Il y a une dizaine de jours, à Marseille, deux frères jumeaux âgés de 25 ans ont été mis en examen et écroués pour une série de viols et d’agressions sexuelles. Ils ont été confondus par leur ADN. Mais lequel des deux est le coupable ? Une question à laquelle la police scientifique ne peut répondre. Et qui pourrait cependant devenir de moins en moins exceptionnelle, puisque le nombre de jumeaux ne cesse d’augmenter. En une quarantaine d’années, il a presque doublé en France – même s’ils ne sont pas tous monozygotes. Les techniques actuelles de la police scientifique ne sont pas assez fines pour prendre en compte ces cas particuliers. Pour faire la distinction entre les deux hommes, il faudrait faire appel à un labo privé et la facture pourrait monter à plusieurs centaines de milliers d’euros. Comme le dit Simoneduchmole sur Twitter, le bon vieux bottin coûtait quand même moins cher…

Extrait du livre « Notre ADN et nous », aux éditions Vuibert

Les journalistes ont relaté cette affaire sans étonnement (la presse serait-elle blasée ?), comme si l’on pouvait mettre deux suspects à l’ombre sous le prétexte que l’un est forcément coupable. Il existe bien sûr d’autres charges contre eux, sinon le juge d’instruction aurait une bizarre conception de la justice.

Pourtant, dès que l’on parle d’ADN, les excès ne sont pas rares, tant du côté de la police, de la gendarmerie que de la justice. Ainsi, lorsqu’un magistrat décide de passer tous les mâles d’un village breton au tamis pour tenter d’identifier un incendiaire, ne dépasse-t-il pas les bornes ?

Ce n’est probablement pas l’avis de la Chancellerie, puisque dans l’enquête sur le viol et le meurtre d’une collégienne anglaise, Caroline Dickinson, en 1996, le juge chargé du dossier qui avait refusé d’effectuer un test systématique a été remplacé par son collègue Van Ruymbeke, qui, lui, ne fait pas dans la dentelle. Si la pêche au filet n’a pas permis d’identifier le meurtrier, l’assassin a néanmoins été démasqué par ses gènes – mais grâce à une enquête des plus traditionnelles.

Le coton-tige n’a rien d’une baguette magique ! Bien sûr, je n’ai pas la haine de l’ADN (je n’ai pas résisté à ce titre), c’est un formidable atout pour découvrir les criminels, mais il faut prendre garde de ne pas tomber dans l’excès de confiance. La police scientifique ne doit pas engourdir « les petites cellules grises » chères à Hercule Poirot. Ainsi, ce mégot que l’on jette (à tort) dans le caniveau pourrait très bien se retrouver sur la scène d’un crime. Et l’on aura beau crier son innocence, sans alibi béton, on risque fort de passer quelques jours de vacances dans un hôtel Taubira.

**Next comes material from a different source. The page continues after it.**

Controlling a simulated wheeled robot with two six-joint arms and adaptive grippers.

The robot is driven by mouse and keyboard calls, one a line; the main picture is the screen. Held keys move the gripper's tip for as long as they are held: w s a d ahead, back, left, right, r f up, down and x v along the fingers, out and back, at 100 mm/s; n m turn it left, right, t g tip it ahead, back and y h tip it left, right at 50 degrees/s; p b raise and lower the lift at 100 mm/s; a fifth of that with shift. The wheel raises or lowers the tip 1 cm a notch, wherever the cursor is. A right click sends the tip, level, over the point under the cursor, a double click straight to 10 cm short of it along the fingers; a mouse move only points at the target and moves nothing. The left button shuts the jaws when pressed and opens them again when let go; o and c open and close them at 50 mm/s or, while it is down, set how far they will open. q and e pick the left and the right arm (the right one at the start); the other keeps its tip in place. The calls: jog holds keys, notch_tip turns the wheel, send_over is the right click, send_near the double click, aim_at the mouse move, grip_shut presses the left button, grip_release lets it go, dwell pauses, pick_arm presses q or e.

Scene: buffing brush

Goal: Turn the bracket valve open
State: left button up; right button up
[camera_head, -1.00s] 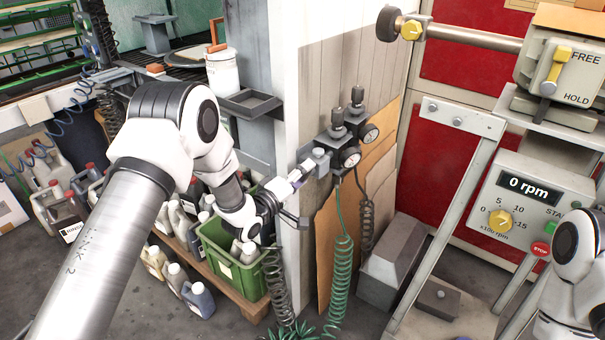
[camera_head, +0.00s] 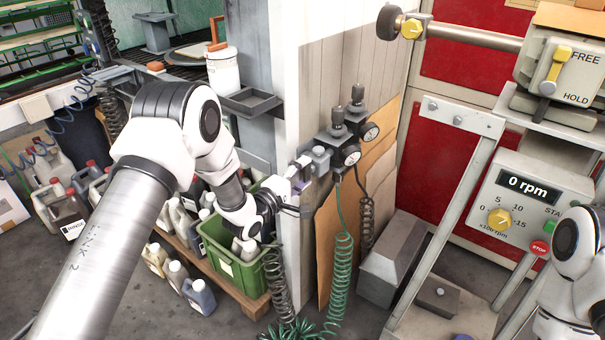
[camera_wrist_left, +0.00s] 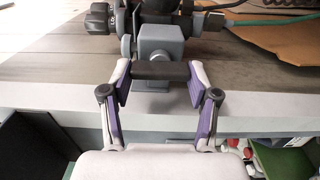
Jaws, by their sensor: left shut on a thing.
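The bracket valve, a grey block (camera_head: 318,156), sits on the corner of the wooden wall panel, beside two regulators with round gauges (camera_head: 352,155). In the left wrist view the valve block (camera_wrist_left: 160,47) has a dark handle bar (camera_wrist_left: 172,74) in front of it, lying crosswise. My left gripper (camera_head: 299,173) is at the handle, coming from the lower left. In the left wrist view its purple-padded fingers (camera_wrist_left: 160,77) stand at both ends of the bar, shut on it. My right gripper is not in view; only part of that arm shows at lower right.
A green coiled hose (camera_head: 342,270) hangs below the regulators. A green crate (camera_head: 232,262) with bottles stands below my left wrist. A small grey shelf (camera_head: 250,102) juts out left of the post. A machine with an rpm panel (camera_head: 530,195) stands at right.

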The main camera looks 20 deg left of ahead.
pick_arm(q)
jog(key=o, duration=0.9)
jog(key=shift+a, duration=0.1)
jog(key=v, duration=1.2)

Comme le dit en résumé le commissaire Cécile Moral, du service régional d’Identité judiciaire de Paris, dans la revue PPrama, le rôle de l’Identité judiciaire consiste à remettre des éléments aux enquêteurs, à eux d’en faire bon usage. Et tant pis pour les séries télé.

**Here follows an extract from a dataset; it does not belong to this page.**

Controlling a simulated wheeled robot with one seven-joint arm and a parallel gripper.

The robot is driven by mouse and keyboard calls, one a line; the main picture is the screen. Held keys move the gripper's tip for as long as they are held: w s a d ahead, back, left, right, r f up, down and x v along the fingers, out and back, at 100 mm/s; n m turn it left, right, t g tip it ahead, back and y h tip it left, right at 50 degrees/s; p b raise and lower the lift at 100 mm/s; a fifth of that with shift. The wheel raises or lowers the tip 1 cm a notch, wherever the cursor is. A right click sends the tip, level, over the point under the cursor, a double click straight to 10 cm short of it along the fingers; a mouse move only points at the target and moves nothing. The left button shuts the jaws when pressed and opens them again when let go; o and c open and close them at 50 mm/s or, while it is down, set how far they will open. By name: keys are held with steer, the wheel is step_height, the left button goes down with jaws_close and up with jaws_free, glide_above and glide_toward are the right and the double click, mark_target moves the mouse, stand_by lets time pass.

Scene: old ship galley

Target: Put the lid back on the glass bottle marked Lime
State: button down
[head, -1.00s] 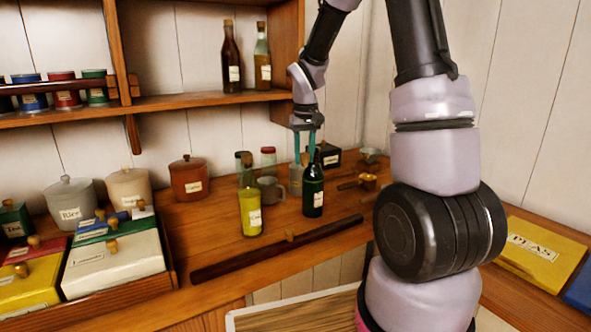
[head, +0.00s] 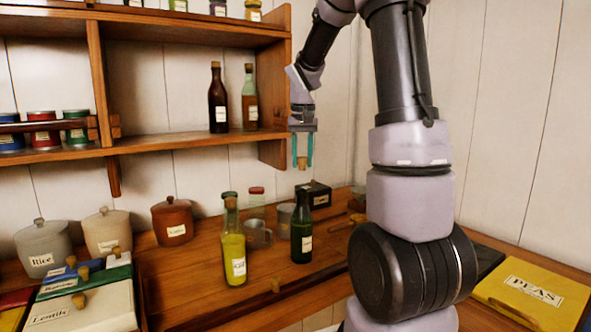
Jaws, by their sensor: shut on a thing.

Chez nous, le législateur a tenté de placer des garde-fous en limitant l’utilisation du fichier national (FNAEG) à la simple comparaison. Un peu comme pour les empreintes digitales. Un seul marqueur est archivé : celui qui correspond au sexe. Toutefois, les prélèvements sont soigneusement conservés. L’enregistrement des traces est effectué pour les condamnés et les mis en cause pour les crimes et les délits énumérés à l’article 706-55 du Code de procédure pénale. Si l’ADN d’un simple suspect peut être prélevé pour réaliser un rapprochement, la formulation ne doit pas être introduite dans la base de données. Si l’on revient un instant sur l’affaire de l’incendiaire du Morbihan, les habitants de Larmor-Baden sont-ils tous des suspects ? La réponse est non. Les enquêteurs doivent donc obtenir leur consentement pour effectuer un prélèvement salivaire. Et – à mon avis – si l’un d’eux refuse, la sanction de l’article 706-56 du CPP (1 an de prison et 15 000 € d’amende) ne s’applique pas. On peut en discuter à l’infini, mais cela ne vaut pas le coup, puisque ledit réfractaire deviendrait illico un suspect. Il serait donc tenu de se soumettre. Et la boucle serait bouclée.

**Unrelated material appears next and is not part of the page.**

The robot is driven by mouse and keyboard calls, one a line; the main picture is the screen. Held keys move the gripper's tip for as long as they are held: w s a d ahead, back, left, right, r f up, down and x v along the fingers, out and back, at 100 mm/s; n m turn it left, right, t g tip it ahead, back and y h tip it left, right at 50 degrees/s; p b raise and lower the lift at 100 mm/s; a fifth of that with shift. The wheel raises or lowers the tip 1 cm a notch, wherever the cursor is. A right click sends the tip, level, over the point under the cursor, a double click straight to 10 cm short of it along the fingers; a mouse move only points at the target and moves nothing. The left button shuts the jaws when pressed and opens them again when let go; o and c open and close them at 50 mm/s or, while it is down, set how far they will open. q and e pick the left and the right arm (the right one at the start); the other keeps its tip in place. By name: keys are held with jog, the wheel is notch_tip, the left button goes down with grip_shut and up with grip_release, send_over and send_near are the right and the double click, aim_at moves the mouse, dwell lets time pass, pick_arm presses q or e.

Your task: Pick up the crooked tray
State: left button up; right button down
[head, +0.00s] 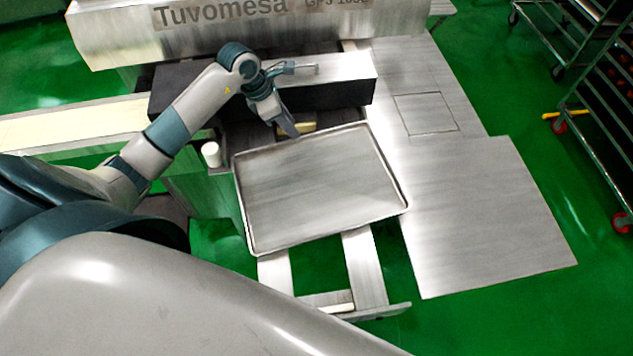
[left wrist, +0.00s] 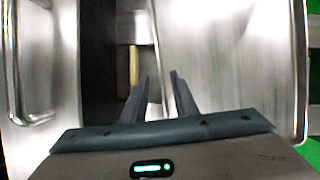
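The crooked tray (head: 320,195) is a wide, shallow metal tray with a raised rim. It lies turned at an angle across the metal rails in front of the machine in the head view. My left gripper (head: 292,132) is at the tray's far edge, pointing down. In the left wrist view the tray (left wrist: 235,60) fills the right side, and its rim runs between the two dark fingers of my left gripper (left wrist: 161,76). The fingers are apart, with a gap beside the rim; whether either touches it cannot be told. My right gripper is not in view.
The encrusting machine (head: 230,25) stands at the back, with a dark-sided block (head: 320,95) close behind the tray. A flat steel table (head: 490,220) lies to the right. A wheeled rack (head: 600,130) stands far right. A white cylinder (head: 211,154) is left of the tray.

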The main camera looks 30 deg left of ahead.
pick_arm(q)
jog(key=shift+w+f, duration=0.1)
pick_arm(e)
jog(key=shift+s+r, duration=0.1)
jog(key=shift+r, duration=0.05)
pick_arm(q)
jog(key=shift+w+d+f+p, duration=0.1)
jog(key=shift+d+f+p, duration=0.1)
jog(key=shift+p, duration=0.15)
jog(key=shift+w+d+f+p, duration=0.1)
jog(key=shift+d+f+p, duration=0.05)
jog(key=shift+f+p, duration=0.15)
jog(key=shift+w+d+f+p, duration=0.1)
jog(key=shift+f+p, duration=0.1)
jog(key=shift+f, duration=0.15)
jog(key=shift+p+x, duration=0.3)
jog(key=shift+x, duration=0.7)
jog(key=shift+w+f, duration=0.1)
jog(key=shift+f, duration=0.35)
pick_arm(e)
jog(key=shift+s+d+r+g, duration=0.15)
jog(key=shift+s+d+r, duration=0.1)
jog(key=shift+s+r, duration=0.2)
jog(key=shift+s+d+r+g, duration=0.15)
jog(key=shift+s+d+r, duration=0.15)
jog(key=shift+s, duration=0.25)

Faut-il s’inquiéter de l’archivage de notre ADN ? Je crois que oui. D’abord, parce que l’on touche à notre moi profond et surtout, parce qu’on est à l’aube d’un gigantesque marché industriel. « L’accroissement massif de la quantité d’information disponible sur l’ADN humain est l’émergence d’une nouvelle industrie basée sur l’exploitation de ces données », écrit le professeur Colin Masters dans son livre Notre ADN et nous (Ed. Vuibert). Par simple rapprochement d’idées, on se souvient que lors de la discussion de la dernière loi sur la sécurité (Loppsi 2, en 2011), M Hortefeux avait envisagé de créer un fonds alimenté par les compagnies d’assurance  pour assurer le financement du FNAEG. J’ai comme l’impression que notre patrimoine génétique excite bien des convoitises. Cela va bien au-delà d’un simple fichier de police.

Allez, ceux qui se plaignent du flicage de notre société n’ont encore rien vu !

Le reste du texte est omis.